* The task
Up to and including the line with "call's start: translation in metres", please set down the entries below exactly, starting from the first line.

* Supplied records
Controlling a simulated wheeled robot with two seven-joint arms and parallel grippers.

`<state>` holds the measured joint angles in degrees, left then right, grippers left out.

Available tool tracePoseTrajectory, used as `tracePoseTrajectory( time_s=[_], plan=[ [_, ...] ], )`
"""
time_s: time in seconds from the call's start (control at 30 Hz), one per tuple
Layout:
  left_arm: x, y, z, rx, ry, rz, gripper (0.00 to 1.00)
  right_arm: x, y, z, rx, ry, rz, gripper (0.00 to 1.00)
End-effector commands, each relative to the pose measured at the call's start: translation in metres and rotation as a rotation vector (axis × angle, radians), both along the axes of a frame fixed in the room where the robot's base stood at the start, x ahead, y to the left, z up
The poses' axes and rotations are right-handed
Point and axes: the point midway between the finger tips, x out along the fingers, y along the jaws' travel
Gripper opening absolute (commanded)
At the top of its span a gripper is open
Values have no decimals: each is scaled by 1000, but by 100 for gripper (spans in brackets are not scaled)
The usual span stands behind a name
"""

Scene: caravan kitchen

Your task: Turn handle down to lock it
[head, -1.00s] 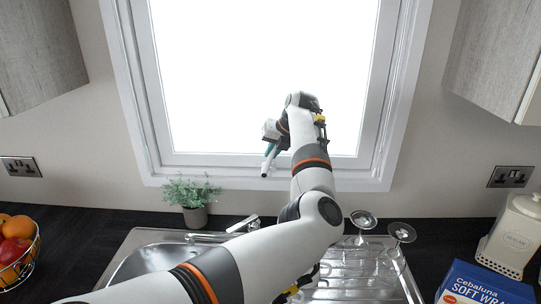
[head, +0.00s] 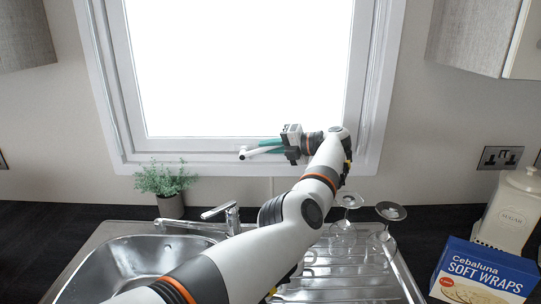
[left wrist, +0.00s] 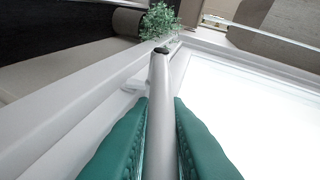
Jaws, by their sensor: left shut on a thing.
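The white window handle (head: 250,153) is at the bottom rail of the window frame (head: 215,158) in the head view. It lies close to level, its free end pointing left. My left gripper (head: 268,147) has reached in from the right and is shut on the handle. In the left wrist view the handle (left wrist: 158,80) runs between the two teal fingers (left wrist: 160,140), its dark-tipped end sticking out beyond them. The handle's pivot is not clearly seen. My right gripper is not in view.
Below the window are a sink (head: 135,265), a tap (head: 225,212) and a potted plant (head: 168,205). Upturned glasses (head: 348,205) stand on the drainer under my arm. A blue box (head: 487,272) and a sugar jar (head: 515,210) are at the right.

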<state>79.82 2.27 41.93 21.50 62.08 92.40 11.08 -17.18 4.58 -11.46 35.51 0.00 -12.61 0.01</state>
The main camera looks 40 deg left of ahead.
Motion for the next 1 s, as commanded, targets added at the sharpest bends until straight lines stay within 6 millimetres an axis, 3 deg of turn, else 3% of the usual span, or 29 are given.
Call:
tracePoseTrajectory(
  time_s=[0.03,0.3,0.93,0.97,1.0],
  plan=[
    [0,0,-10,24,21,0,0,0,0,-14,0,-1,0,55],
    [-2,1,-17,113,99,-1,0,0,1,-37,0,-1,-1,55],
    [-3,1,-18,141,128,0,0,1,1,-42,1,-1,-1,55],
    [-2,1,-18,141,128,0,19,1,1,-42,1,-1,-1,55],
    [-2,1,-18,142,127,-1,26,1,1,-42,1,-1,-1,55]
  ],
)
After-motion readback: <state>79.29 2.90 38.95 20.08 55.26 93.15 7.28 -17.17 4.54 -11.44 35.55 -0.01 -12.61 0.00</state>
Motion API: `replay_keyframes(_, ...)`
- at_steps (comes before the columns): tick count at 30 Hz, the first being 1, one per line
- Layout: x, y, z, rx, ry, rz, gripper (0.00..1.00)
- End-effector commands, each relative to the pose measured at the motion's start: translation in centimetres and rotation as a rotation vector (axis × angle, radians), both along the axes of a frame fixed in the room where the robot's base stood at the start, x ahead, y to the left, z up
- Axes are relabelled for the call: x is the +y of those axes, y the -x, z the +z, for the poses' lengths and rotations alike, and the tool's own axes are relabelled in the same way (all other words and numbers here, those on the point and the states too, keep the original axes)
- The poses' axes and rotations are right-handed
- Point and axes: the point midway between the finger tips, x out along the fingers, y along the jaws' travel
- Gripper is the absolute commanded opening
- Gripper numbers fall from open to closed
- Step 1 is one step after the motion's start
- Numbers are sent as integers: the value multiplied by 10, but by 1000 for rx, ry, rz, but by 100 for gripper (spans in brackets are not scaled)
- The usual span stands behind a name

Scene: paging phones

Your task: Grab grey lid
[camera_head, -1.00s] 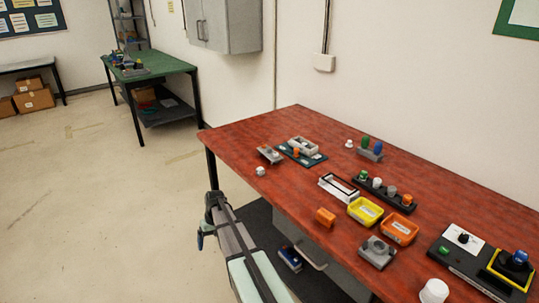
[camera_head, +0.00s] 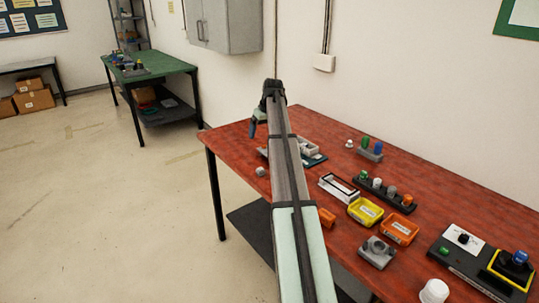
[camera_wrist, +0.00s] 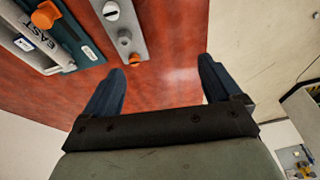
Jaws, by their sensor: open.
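My gripper (camera_head: 254,128) is over the far left part of the red table, fingers apart. The wrist view shows my gripper (camera_wrist: 162,68) open and empty, with bare red surface between the fingertips. A small round grey piece (camera_wrist: 124,37), possibly the grey lid, sits on a grey strip (camera_wrist: 137,40) beyond the left finger. A white slotted piece (camera_wrist: 111,10) and an orange piece (camera_wrist: 134,60) are on the same strip. In the head view my arm hides most of this strip. Another grey cap (camera_head: 391,191) stands in a black rack, so I cannot tell which is meant.
A teal board (camera_wrist: 85,45) with a tray marked EAST (camera_wrist: 52,40) lies left of the strip. Yellow (camera_head: 365,211) and orange (camera_head: 399,229) bins stand nearer on the table. A small pale piece (camera_head: 260,171) lies near the left edge.

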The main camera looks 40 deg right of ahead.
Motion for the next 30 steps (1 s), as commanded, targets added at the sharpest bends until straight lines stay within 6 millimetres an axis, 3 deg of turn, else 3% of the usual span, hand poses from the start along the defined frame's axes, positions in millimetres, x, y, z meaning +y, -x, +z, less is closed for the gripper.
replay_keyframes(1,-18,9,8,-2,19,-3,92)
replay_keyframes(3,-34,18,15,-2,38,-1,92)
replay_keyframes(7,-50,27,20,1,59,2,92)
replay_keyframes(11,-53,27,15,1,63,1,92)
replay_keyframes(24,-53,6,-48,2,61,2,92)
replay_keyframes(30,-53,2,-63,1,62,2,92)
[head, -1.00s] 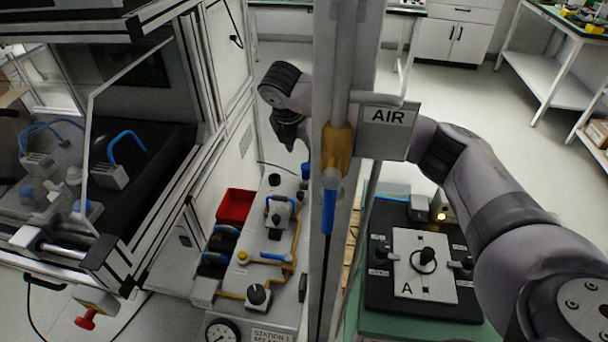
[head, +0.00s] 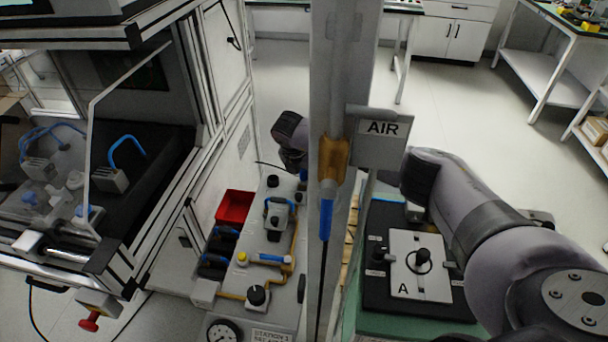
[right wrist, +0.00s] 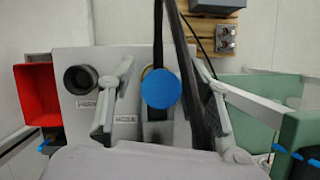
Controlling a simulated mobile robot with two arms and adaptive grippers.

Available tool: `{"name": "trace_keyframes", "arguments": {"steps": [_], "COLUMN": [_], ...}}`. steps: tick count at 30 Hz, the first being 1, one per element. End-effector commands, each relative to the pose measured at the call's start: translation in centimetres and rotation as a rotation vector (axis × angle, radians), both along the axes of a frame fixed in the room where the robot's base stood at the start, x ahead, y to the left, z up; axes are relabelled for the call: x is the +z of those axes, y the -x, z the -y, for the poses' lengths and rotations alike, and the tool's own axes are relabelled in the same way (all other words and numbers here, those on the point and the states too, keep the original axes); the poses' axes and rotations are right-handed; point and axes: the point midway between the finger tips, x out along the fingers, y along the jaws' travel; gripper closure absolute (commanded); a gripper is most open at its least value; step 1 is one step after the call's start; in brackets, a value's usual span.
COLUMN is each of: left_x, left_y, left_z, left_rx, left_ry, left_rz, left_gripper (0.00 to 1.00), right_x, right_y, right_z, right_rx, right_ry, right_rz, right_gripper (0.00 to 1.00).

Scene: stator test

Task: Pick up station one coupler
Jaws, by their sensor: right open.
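A blue cylindrical coupler (head: 326,218) hangs upright on the front of the grey post in the head view, below an orange fitting (head: 333,157), with a dark hose running down. In the right wrist view a round blue end (right wrist: 161,88) shows between the two fingers of my right gripper (right wrist: 164,80). I cannot tell whether it is the same part. The fingers are open and apart, with no visible grip on it. In the head view the post hides my right gripper; part of my right arm (head: 291,138) shows left of it. My left gripper is out of view.
The station panel (head: 258,312) carries a dark knob (head: 258,295) and a block with a blue handle (head: 277,216). A red bin (head: 234,206) stands beside it. The post (head: 345,80) and AIR sign (head: 381,143) stand close to my right arm. A fixture plate (head: 420,265) lies right.

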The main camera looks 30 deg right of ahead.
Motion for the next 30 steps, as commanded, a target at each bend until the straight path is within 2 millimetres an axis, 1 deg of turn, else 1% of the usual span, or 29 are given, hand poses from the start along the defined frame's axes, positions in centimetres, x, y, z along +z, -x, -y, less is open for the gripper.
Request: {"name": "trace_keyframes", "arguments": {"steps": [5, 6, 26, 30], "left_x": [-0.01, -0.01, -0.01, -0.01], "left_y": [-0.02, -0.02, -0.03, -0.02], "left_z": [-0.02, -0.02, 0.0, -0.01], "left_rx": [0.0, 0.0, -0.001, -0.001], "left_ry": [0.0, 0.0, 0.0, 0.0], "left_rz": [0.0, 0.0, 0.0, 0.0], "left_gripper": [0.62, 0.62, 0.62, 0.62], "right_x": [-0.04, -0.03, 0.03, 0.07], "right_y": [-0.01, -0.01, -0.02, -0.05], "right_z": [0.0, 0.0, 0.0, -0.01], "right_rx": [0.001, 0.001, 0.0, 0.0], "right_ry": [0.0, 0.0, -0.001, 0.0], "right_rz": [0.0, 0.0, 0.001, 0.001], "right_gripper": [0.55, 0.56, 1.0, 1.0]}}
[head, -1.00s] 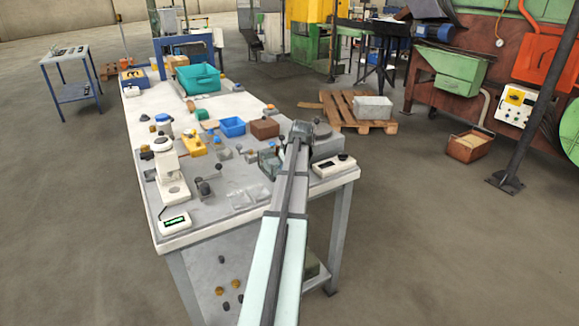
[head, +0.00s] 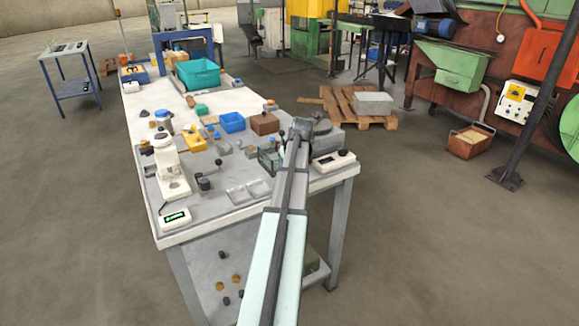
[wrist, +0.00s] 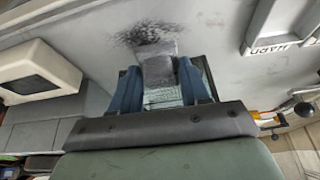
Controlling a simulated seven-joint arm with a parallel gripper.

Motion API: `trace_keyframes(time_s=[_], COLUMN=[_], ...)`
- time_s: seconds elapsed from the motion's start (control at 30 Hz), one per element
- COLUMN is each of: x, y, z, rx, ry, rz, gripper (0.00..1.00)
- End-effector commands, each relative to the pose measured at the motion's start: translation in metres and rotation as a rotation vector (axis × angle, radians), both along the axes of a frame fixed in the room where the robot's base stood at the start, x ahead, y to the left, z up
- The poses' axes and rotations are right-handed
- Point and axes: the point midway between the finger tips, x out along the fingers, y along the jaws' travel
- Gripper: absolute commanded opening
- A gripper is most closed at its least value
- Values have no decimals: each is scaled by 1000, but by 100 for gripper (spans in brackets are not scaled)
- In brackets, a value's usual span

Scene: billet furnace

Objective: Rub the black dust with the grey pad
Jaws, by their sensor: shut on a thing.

* Solution for this task
Controlling a simulated wheeled robot with two seven-joint arms and parallel grippers.

`<state>` holds the measured joint angles in degrees, left then right, grippers left out.

Available tool tracePoseTrajectory, used as `tracePoseTrajectory( time_s=[_], plan=[ [_, ...] ], )`
"""
time_s: time in seconds from the call's start (control at 30 Hz), one per tuple
Layout:
  left_arm: x, y, z, rx, ry, rz, gripper (0.00 to 1.00)
  right_arm: x, y, z, rx, ry, rz, gripper (0.00 to 1.00)
End-effector commands, each relative to the pose measured at the call's start: translation in metres and rotation as a rotation vector (axis × angle, radians), both along the axes of a frame fixed in the room where the robot's base stood at the start, x ahead, y to the left, z up

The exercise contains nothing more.